* Objective *
Restate the full set of records exactly, without adding or dropping a word.

* Provided information *
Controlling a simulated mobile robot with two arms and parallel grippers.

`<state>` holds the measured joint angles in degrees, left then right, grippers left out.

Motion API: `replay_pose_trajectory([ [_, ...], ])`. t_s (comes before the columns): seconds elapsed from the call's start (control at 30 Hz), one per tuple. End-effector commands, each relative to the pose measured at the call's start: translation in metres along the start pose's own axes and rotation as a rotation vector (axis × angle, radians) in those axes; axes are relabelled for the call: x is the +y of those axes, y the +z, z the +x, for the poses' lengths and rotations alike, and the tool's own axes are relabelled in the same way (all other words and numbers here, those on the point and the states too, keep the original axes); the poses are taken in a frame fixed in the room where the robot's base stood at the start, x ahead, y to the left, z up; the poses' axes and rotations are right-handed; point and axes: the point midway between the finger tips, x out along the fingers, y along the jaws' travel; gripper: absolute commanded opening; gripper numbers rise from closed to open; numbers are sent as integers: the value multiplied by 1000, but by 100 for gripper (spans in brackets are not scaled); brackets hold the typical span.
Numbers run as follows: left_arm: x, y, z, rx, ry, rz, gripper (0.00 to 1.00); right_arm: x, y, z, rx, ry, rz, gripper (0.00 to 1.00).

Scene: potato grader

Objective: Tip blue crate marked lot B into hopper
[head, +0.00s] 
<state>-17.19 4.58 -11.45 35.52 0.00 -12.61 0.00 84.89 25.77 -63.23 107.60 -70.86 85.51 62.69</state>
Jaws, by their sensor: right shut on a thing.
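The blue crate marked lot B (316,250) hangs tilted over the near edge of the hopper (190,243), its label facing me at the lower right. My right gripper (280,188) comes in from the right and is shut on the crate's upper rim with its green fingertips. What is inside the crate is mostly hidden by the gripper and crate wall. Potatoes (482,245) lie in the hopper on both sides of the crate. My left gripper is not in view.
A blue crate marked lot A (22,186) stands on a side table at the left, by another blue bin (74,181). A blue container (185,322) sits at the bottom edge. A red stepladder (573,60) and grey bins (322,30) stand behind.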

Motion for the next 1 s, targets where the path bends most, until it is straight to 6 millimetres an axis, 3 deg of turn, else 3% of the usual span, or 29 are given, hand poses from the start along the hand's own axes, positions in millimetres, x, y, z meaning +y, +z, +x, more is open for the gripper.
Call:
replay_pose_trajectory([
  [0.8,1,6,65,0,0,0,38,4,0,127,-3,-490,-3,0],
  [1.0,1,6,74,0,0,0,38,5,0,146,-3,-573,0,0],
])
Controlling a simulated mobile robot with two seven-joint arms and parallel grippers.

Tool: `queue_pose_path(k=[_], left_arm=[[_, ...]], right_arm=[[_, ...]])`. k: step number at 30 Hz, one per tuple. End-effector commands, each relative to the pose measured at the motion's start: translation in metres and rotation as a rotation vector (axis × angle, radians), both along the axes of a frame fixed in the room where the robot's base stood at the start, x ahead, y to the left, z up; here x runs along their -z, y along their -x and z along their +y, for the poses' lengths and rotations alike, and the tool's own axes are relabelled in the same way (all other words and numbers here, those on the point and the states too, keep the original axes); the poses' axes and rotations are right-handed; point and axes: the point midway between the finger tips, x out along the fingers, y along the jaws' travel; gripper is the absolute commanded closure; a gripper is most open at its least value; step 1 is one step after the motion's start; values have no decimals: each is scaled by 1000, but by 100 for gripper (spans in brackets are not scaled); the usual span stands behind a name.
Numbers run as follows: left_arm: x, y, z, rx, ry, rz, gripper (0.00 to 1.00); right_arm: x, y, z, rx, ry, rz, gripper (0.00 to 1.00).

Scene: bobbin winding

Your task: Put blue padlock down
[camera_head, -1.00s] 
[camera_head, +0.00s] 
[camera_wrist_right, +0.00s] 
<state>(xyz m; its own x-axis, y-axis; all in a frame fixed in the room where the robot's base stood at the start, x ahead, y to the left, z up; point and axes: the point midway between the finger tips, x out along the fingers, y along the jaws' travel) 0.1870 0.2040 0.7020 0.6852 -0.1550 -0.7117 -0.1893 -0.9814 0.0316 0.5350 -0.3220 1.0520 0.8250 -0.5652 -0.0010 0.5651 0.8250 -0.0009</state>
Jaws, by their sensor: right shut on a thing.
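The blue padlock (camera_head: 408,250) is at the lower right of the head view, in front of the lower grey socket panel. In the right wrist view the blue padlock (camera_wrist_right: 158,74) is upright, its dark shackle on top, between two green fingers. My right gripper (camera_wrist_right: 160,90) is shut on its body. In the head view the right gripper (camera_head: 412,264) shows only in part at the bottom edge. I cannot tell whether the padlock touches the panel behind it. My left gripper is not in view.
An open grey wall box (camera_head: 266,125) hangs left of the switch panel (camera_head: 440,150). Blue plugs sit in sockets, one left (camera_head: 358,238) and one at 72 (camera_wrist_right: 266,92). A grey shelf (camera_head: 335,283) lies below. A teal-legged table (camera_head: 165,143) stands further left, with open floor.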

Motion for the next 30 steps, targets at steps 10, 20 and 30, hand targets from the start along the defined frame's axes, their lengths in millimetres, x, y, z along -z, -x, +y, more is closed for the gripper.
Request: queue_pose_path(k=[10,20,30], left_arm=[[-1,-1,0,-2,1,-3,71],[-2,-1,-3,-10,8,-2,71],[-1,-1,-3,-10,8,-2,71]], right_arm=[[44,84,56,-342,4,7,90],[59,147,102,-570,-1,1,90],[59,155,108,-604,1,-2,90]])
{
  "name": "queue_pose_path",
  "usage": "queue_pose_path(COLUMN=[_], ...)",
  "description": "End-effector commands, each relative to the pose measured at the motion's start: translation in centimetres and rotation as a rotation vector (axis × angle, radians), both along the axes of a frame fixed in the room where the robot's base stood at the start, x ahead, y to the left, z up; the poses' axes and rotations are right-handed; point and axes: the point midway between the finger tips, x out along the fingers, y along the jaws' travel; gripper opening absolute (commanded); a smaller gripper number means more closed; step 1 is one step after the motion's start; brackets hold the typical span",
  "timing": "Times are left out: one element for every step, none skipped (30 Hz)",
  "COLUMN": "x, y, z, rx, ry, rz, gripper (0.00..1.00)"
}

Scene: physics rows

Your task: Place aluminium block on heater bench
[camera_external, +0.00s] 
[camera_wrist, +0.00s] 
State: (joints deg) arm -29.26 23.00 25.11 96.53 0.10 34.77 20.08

* Task response *
Controlling a simulated mobile robot with two arms and parallel grippers.

`<state>` holds the measured joint angles in degrees, left then right, grippers left out.

Motion API: `replay_pose_trajectory([ [_, ...], ])`. t_s (comes before the columns): seconds elapsed from the call's start (control at 30 Hz), one per tuple. End-effector commands, each relative to the pose measured at the call's start: translation in metres along the start pose's own axes and rotation as a rotation vector (axis × angle, radians) in those axes; axes are relabelled for the call: x is the +y of those axes, y the +z, z the +x, for the poses' lengths and rotations alike, and the tool's own axes are relabelled in the same way (all other words and numbers here, those on the point and the states too, keep the original axes); the poses are taken in a frame fixed in the room where the robot's base stood at the start, x ahead, y to the left, z up; the poses' axes and rotations are right-handed; point and axes: the point midway between the finger tips, x out along the fingers, y along the jaws' travel; gripper: absolute commanded opening; gripper numbers rise from closed to open; numbers are sent as integers: the value multiplied by 1000, but by 100 for gripper (spans in brackets are not scaled); brackets hold the typical span.
Numbers run as follows: left_arm: x, y, z, rx, ry, rz, gripper (0.00 to 1.00); right_arm: x, y, z, rx, ry, rz, gripper (0.00 to 1.00).

Scene: potato grader

Objective: Tip blue crate marked lot B into hopper
[head, +0.00s] 
<state>-17.19 4.58 -11.45 35.52 0.00 -12.61 0.00 84.89 25.77 -63.23 107.60 -70.86 85.51 62.69</state>
Jaws, by their sensor: right shut on a thing.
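The blue crate marked lot B (316,250) hangs tilted over the near edge of the hopper (190,243), its label facing me at the lower right. My right gripper (280,188) comes in from the right and is shut on the crate's upper rim with its green fingertips. What is inside the crate is mostly hidden by the gripper and crate wall. Potatoes (482,245) lie in the hopper on both sides of the crate. My left gripper is not in view.
A blue crate marked lot A (22,186) stands on a side table at the left, by another blue bin (74,181). A blue container (185,322) sits at the bottom edge. A red stepladder (573,60) and grey bins (322,30) stand behind.

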Motion for the next 1 s, targets where the path bends most, until it is straight to 6 millimetres an axis, 3 deg of turn, else 3% of the usual span, or 29 are given, hand poses from the start along the hand's own axes, positions in millimetres, x, y, z meaning +y, +z, +x, more is open for the gripper.
Call:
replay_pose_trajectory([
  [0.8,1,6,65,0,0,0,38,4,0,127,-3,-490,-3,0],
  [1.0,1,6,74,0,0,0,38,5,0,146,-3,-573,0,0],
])
Controlling a simulated mobile robot with two seven-joint arms and parallel grippers.

Tool: `queue_pose_path(k=[_], left_arm=[[_, ...]], right_arm=[[_, ...]])`. k: step number at 30 Hz, one per tuple. End-effector commands, each relative to the pose measured at the motion's start: translation in metres and rotation as a rotation vector (axis × angle, radians), both along the axes of a frame fixed in the room where the robot's base stood at the start, x ahead, y to the left, z up; here x runs along their -z, y along their -x and z along their +y, for the poses' lengths and rotations alike, and the tool's own axes are relabelled in the same way (all other words and numbers here, those on the point and the states too, keep the original axes); the poses' axes and rotations are right-handed; point and axes: the point midway between the finger tips, x out along the fingers, y along the jaws' travel; gripper is the absolute commanded closure; a gripper is most open at its least value; step 1 is one step after the motion's start; values have no decimals: each is scaled by 1000, but by 100 for gripper (spans in brackets are not scaled); the usual span stands behind a name.
Numbers run as follows: left_arm: x, y, z, rx, ry, rz, gripper (0.00 to 1.00); right_arm: x, y, z, rx, ry, rz, gripper (0.00 to 1.00).

Scene: bobbin winding

Your task: Put blue padlock down
[camera_head, -1.00s] 
[camera_head, +0.00s] 
[camera_wrist_right, +0.00s] 
<state>(xyz m; its own x-axis, y-axis; all in a frame fixed in the room where the robot's base stood at the start, x ahead, y to the left, z up; point and axes: the point midway between the finger tips, x out along the fingers, y along the jaws' travel) 0.1870 0.2040 0.7020 0.6852 -0.1550 -0.7117 -0.1893 -0.9814 0.0316 0.5350 -0.3220 1.0520 0.8250 -0.5652 -0.0010 0.5651 0.8250 -0.0009</state>
Jaws, by their sensor: right shut on a thing.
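The blue padlock (camera_head: 408,250) is at the lower right of the head view, in front of the lower grey socket panel. In the right wrist view the blue padlock (camera_wrist_right: 158,74) is upright, its dark shackle on top, between two green fingers. My right gripper (camera_wrist_right: 160,90) is shut on its body. In the head view the right gripper (camera_head: 412,264) shows only in part at the bottom edge. I cannot tell whether the padlock touches the panel behind it. My left gripper is not in view.
An open grey wall box (camera_head: 266,125) hangs left of the switch panel (camera_head: 440,150). Blue plugs sit in sockets, one left (camera_head: 358,238) and one at 72 (camera_wrist_right: 266,92). A grey shelf (camera_head: 335,283) lies below. A teal-legged table (camera_head: 165,143) stands further left, with open floor.

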Motion for the next 30 steps, targets at steps 10, 20 and 30, hand targets from the start along the defined frame's axes, their lengths in millimetres, x, y, z along -z, -x, +y, more is closed for the gripper.
Request: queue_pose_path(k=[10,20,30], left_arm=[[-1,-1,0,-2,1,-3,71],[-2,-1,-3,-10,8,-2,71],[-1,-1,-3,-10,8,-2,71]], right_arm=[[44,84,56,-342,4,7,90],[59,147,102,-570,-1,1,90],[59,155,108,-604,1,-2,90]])
{
  "name": "queue_pose_path",
  "usage": "queue_pose_path(COLUMN=[_], ...)",
  "description": "End-effector commands, each relative to the pose measured at the motion's start: translation in centimetres and rotation as a rotation vector (axis × angle, radians), both along the axes of a frame fixed in the room where the robot's base stood at the start, x ahead, y to the left, z up; the poses' axes and rotations are right-handed; point and axes: the point midway between the finger tips, x out along the fingers, y along the jaws' travel; gripper opening absolute (commanded); a smaller gripper number means more closed; step 1 is one step after the motion's start; brackets hold the typical span",
  "timing": "Times are left out: one element for every step, none skipped (30 Hz)",
  "COLUMN": "x, y, z, rx, ry, rz, gripper (0.00..1.00)"
}

Scene: physics rows

Your task: Place aluminium block on heater bench
[camera_external, +0.00s] 
[camera_wrist, +0.00s] 
State: (joints deg) arm -29.26 23.00 25.11 96.53 0.10 34.77 20.08

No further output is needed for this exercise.